Entries from a robot dataset:
= = = =
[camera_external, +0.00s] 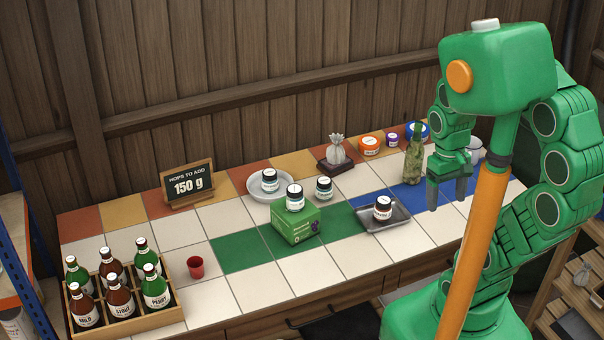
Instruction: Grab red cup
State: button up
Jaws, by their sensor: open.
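The red cup (196,267) is small and stands upright on a white tile at the left of the counter, just right of the bottle crate. My gripper (447,196) is above the right part of the counter, pointing down, open, with nothing visible between its fingers. It is far to the right of the red cup and apart from it.
A wooden crate (132,325) of several bottles stands left of the cup. A green box (296,226) with a jar on top, a grey tray (398,222) with a jar and a tall green bottle (413,155) stand between cup and gripper. A sign (188,184) stands behind. Tiles around the cup's right are clear.

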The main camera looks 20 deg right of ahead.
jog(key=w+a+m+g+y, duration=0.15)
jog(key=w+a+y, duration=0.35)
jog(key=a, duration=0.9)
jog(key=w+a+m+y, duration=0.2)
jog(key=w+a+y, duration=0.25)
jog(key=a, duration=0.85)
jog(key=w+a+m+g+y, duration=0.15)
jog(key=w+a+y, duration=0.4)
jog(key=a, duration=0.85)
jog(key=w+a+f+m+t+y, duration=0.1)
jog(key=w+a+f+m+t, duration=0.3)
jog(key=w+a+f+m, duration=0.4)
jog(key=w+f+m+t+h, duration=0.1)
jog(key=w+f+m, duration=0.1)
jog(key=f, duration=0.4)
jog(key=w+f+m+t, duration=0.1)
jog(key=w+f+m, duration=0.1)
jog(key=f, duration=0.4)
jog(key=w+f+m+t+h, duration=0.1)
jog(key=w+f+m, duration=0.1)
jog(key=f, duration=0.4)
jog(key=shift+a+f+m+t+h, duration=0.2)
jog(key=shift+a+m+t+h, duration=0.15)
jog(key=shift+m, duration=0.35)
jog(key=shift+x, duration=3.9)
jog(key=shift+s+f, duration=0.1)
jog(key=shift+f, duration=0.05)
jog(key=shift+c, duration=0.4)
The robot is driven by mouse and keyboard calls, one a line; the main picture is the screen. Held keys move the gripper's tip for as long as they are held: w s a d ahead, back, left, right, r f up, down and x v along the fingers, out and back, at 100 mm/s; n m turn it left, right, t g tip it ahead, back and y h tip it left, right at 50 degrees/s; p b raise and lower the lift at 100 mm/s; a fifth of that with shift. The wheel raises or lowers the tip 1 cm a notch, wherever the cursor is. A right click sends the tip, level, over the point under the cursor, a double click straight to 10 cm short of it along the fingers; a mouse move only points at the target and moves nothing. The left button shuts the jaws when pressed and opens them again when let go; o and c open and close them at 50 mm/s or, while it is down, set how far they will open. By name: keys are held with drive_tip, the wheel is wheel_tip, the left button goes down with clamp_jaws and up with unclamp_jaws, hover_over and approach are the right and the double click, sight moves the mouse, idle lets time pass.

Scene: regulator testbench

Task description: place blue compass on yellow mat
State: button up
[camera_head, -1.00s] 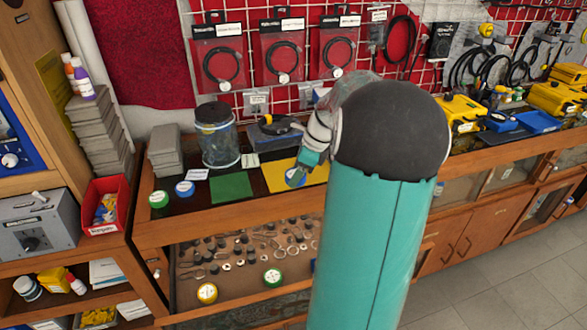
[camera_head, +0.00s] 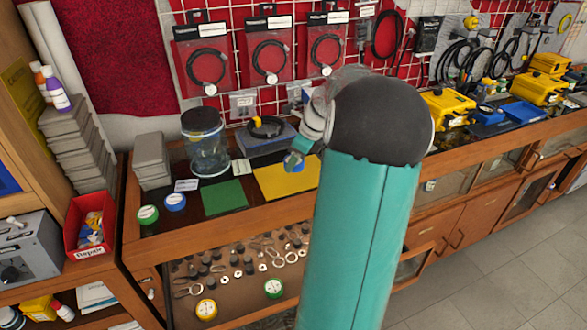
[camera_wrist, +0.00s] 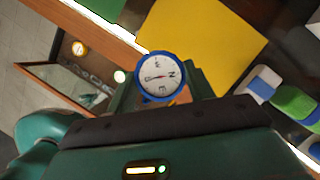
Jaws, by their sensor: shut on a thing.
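The blue compass (camera_wrist: 160,76), with a white dial, is between the fingers of my gripper (camera_wrist: 162,85) in the wrist view. My gripper is shut on it, dial facing the wrist camera. The yellow mat (camera_wrist: 205,35) lies just beyond the compass in that view and looks bare where visible. In the head view the yellow mat (camera_head: 272,178) lies on the counter, its right part hidden by my arm. My gripper (camera_head: 296,161) is over or beside the mat's right part there; its height is hard to tell.
A green mat (camera_head: 224,197) lies left of the yellow one. Another blue-rimmed round item (camera_head: 175,202) and a green-rimmed one (camera_head: 148,214) sit farther left. A glass jar (camera_head: 206,142) and a grey box (camera_head: 266,137) stand behind. Small green-and-white containers (camera_wrist: 294,101) stand right of the mat.

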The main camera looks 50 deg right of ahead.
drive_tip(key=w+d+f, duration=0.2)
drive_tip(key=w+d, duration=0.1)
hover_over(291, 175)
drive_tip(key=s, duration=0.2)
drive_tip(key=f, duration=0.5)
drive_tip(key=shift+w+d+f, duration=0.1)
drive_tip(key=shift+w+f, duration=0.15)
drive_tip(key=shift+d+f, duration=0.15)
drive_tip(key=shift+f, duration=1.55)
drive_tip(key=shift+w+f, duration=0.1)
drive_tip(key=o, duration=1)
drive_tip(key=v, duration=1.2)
= = = =
=== Exercise directions ===
Quote the preceding records in their entirety, excluding every picture.

=== Result for this task ===
[camera_external, +0.00s] 
Instruction: Grab red cup
State: button up
Jaws, by their sensor: open.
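The red cup (196,267) is small and stands upright on a white tile at the left of the counter, just right of the bottle crate. My gripper (447,196) is above the right part of the counter, pointing down, open, with nothing visible between its fingers. It is far to the right of the red cup and apart from it.
A wooden crate (132,325) of several bottles stands left of the cup. A green box (296,226) with a jar on top, a grey tray (398,222) with a jar and a tall green bottle (413,155) stand between cup and gripper. A sign (188,184) stands behind. Tiles around the cup's right are clear.

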The main camera looks 20 deg right of ahead.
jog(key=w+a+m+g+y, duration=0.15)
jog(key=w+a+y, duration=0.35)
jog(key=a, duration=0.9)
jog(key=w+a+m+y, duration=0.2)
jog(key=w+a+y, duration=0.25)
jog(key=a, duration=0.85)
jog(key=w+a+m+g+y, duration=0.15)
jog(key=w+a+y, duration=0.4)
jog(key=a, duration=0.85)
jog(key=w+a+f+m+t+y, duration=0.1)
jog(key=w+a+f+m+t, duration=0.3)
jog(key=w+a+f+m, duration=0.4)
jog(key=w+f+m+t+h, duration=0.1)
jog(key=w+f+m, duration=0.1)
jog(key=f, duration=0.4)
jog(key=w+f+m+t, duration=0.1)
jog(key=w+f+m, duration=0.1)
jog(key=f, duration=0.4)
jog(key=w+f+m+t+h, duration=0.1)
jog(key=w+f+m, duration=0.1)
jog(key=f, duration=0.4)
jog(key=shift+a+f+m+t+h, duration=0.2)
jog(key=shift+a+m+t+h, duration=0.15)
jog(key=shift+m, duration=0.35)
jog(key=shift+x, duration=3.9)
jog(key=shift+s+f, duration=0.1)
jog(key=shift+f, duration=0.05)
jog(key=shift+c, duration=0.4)
The robot is driven by mouse and keyboard calls, one a line; the main picture is the screen. Held keys move the gripper's tip for as long as they are held: w s a d ahead, back, left, right, r f up, down and x v along the fingers, out and back, at 100 mm/s; n m turn it left, right, t g tip it ahead, back and y h tip it left, right at 50 degrees/s; p b raise and lower the lift at 100 mm/s; a fifth of that with shift. The wheel raises or lowers the tip 1 cm a notch, wherever the cursor is. A right click sends the tip, level, over the point under the cursor, a double click straight to 10 cm short of it along the fingers; a mouse move only points at the target and moves nothing. The left button shuts the jaws when pressed and opens them again when let go; o and c open and close them at 50 mm/s or, while it is down, set how far they will open. By name: keys are held with drive_tip, the wheel is wheel_tip, the left button goes down with clamp_jaws and up with unclamp_jaws, hover_over and approach are the right and the double click, sight moves the mouse, idle lets time pass.

Scene: regulator testbench

Task description: place blue compass on yellow mat
State: button up
[camera_head, -1.00s] 
[camera_head, +0.00s] 
[camera_wrist, +0.00s] 
Jaws, by their sensor: shut on a thing.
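The blue compass (camera_wrist: 160,76), with a white dial, is between the fingers of my gripper (camera_wrist: 162,85) in the wrist view. My gripper is shut on it, dial facing the wrist camera. The yellow mat (camera_wrist: 205,35) lies just beyond the compass in that view and looks bare where visible. In the head view the yellow mat (camera_head: 272,178) lies on the counter, its right part hidden by my arm. My gripper (camera_head: 296,161) is over or beside the mat's right part there; its height is hard to tell.
A green mat (camera_head: 224,197) lies left of the yellow one. Another blue-rimmed round item (camera_head: 175,202) and a green-rimmed one (camera_head: 148,214) sit farther left. A glass jar (camera_head: 206,142) and a grey box (camera_head: 266,137) stand behind. Small green-and-white containers (camera_wrist: 294,101) stand right of the mat.

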The main camera looks 50 deg right of ahead.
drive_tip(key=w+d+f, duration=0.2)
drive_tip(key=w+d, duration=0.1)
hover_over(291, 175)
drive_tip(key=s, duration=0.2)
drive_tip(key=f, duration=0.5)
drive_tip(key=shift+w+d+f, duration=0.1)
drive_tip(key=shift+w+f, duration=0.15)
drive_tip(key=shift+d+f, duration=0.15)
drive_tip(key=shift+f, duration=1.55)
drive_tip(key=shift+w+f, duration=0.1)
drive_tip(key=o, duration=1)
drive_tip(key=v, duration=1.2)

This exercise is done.